Air France has finished replacing air speed monitors on all its long-haul Airbus aircraft even though the cause of the Flight 447 disaster remains a mystery, a pilots’ union official said on Monday.
The search for the A330’s black boxes was reinforced on Monday with a high-tech US Navy device that began listening for pings in the depths of the Atlantic Ocean.
With the flight recorders still missing, the probe into the disaster that killed 228 people so far has focused on the possibility that external speed monitors iced over and gave false readings to the plane’s computers.
Air France had begun replacing the sensors — Pitot tubes — on its A330 and A340 jets before the accident, but had not yet changed them on the plane that was lost.

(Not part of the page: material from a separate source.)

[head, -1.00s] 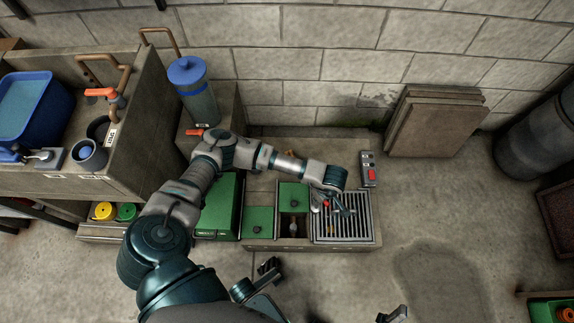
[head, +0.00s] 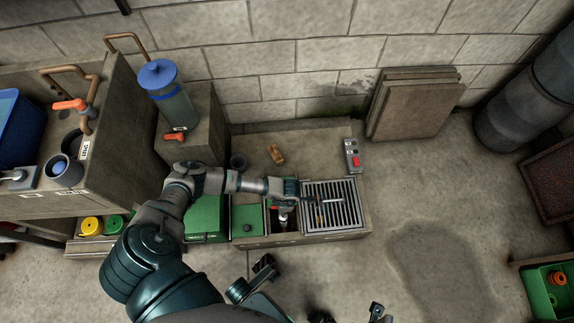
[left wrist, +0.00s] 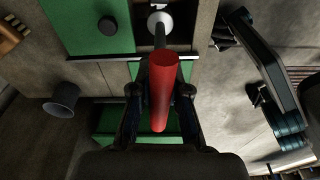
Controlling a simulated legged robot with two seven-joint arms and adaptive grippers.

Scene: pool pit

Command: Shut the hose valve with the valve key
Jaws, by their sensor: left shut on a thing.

After pilot complaints, the airline pledged to speed up the switch and it has now equipped all planes with the new sensors, said Erick Derivry, a spokesman for the SNPL pilots’ union, though he stressed that there is no hard evidence that Pitot problems caused the accident.
The first of two US Navy Towed Pinger Locators was put to work on Monday, pulled slowly in a grid pattern by a Dutch ship contracted by the French government.

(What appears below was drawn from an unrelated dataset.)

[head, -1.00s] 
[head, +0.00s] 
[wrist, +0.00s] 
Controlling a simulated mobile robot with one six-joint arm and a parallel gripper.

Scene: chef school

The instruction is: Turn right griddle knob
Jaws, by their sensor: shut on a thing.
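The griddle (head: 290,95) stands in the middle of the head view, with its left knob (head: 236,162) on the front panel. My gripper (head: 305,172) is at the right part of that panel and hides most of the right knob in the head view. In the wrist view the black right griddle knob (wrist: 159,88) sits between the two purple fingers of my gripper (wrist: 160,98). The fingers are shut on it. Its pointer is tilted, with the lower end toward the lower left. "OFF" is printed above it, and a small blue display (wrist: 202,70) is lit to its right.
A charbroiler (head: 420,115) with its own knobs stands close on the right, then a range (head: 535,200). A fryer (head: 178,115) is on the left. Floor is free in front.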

The second locator was expected to start operating within hours across the 5,180km² search area, said US Air Force Colonel Willie Berges, commander of the US military forces supporting the search.
A French nuclear submarine is also being used to look for signs of the black boxes.
The pings emitted by the black boxes begin to fade after 30 days.
The plane went down on May 31 while flying to Paris from Rio de Janeiro.
Brazil’s military on Monday located more debris, but found no more remains of the people on board, officials said.
The additional debris was spotted close to the zone where most of the 49 bodies so far recovered have been pulled from the water, air force spokesman Lieutenant Colonel Henry Munhoz told reporters in the northeastern city of Recife.
Munhoz said no date had been set for an end to the search operation, but that it would be re-evaluated every two days.